Nothing outside the stretch should be returned: give exactly the lines from the line containing "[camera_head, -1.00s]" through the line containing "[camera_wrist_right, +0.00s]", including both.

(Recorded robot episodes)
(begin)

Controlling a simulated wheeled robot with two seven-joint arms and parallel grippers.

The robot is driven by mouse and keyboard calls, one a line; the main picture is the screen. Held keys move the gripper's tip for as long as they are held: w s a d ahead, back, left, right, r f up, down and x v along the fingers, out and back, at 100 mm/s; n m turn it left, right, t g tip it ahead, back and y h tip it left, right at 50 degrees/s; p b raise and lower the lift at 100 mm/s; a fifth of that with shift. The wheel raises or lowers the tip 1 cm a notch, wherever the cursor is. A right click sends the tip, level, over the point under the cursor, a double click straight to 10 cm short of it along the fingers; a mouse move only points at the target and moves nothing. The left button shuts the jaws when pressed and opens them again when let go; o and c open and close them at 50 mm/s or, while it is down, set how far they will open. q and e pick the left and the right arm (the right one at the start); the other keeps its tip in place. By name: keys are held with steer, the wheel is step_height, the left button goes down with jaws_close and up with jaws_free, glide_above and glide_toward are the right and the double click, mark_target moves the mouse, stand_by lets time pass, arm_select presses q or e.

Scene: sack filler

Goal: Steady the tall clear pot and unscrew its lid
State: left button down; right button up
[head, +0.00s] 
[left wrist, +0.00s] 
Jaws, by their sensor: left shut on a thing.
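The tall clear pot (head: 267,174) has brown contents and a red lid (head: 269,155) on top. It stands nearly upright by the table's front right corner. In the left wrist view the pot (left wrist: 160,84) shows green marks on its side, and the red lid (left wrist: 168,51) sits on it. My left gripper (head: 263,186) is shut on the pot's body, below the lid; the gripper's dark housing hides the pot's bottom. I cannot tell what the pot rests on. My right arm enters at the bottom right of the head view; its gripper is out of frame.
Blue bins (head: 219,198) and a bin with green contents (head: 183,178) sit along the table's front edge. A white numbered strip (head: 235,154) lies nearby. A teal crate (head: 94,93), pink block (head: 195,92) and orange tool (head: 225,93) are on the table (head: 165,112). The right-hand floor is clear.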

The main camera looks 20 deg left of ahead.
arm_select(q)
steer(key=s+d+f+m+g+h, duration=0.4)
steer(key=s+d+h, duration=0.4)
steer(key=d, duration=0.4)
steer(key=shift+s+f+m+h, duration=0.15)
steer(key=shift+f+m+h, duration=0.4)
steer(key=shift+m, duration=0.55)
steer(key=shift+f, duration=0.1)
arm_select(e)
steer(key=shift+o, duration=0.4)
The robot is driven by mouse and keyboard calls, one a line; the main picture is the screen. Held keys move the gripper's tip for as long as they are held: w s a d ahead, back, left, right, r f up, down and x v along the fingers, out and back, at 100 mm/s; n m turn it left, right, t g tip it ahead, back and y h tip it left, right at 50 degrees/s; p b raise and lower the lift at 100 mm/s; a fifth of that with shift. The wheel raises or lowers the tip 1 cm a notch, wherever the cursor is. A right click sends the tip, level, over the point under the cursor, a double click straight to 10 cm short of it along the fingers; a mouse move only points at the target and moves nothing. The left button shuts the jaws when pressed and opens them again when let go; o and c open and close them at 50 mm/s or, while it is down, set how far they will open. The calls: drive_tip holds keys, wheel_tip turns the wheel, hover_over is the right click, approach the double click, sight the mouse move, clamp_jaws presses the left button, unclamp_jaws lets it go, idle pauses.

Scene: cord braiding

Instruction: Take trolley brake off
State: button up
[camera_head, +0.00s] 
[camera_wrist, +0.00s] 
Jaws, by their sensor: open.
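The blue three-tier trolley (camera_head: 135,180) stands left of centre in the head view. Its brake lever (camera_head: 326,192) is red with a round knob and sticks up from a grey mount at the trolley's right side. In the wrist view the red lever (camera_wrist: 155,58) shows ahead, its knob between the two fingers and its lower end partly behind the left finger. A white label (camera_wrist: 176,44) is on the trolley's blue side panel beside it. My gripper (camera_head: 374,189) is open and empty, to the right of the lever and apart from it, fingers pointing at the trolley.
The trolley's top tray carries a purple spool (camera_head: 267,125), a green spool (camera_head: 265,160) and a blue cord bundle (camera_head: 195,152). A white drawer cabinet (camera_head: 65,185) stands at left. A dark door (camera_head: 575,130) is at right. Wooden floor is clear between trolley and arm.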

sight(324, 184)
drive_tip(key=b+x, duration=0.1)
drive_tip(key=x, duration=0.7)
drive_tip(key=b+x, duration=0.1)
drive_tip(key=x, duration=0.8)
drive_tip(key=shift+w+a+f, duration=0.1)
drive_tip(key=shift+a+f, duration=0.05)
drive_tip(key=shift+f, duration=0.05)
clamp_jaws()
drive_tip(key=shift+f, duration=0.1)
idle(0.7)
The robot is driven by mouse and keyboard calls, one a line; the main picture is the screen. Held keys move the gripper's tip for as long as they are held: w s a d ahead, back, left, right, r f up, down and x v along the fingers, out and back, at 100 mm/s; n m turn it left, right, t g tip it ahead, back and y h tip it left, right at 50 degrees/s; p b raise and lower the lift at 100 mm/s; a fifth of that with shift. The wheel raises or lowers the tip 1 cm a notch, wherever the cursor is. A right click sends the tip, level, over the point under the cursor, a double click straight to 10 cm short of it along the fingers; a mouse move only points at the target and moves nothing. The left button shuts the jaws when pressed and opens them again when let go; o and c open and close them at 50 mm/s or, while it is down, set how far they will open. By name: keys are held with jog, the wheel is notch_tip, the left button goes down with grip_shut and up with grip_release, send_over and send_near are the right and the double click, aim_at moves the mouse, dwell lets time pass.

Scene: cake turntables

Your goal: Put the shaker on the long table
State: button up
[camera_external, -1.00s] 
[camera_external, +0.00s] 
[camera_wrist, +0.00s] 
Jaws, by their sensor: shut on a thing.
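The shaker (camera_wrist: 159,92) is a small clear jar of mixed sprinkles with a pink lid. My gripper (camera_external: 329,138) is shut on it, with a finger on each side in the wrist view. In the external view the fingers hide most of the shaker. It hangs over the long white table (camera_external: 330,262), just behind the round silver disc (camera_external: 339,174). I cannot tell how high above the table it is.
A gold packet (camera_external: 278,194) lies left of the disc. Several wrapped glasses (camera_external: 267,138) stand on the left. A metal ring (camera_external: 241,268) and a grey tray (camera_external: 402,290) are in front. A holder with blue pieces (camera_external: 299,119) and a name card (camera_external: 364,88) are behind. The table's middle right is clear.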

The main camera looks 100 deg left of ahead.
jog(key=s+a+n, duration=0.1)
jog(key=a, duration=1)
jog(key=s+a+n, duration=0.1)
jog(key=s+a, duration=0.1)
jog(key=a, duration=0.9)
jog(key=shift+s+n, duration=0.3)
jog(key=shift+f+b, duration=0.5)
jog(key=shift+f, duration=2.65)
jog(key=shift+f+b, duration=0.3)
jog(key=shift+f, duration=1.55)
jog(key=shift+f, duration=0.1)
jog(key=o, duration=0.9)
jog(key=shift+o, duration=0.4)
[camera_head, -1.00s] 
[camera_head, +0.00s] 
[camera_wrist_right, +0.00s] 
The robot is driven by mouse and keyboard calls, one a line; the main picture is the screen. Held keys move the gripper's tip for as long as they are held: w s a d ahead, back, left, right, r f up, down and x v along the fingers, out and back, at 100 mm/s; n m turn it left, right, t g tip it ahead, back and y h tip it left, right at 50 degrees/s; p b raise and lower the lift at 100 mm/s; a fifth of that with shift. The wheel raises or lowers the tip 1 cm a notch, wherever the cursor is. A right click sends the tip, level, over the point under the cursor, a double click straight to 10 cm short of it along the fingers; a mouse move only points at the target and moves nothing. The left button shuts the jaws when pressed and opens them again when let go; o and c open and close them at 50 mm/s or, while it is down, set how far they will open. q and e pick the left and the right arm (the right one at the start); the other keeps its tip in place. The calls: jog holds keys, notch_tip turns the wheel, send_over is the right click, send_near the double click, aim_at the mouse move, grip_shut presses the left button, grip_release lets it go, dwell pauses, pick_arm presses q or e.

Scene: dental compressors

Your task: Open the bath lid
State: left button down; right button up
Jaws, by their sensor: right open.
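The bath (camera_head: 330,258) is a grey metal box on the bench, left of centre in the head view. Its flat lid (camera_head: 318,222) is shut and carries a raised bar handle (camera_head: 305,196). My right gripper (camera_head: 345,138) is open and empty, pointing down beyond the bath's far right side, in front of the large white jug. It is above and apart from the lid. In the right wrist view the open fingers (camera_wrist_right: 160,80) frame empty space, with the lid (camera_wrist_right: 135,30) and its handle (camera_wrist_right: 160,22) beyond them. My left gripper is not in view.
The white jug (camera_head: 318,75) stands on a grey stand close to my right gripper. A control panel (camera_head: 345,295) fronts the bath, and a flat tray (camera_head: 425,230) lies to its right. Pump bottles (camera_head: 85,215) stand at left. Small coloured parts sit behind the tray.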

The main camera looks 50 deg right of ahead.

(end)

_TASK SOLUTION_:
[camera_head, -1.00s] 
[camera_head, +0.00s] 
[camera_wrist_right, +0.00s] 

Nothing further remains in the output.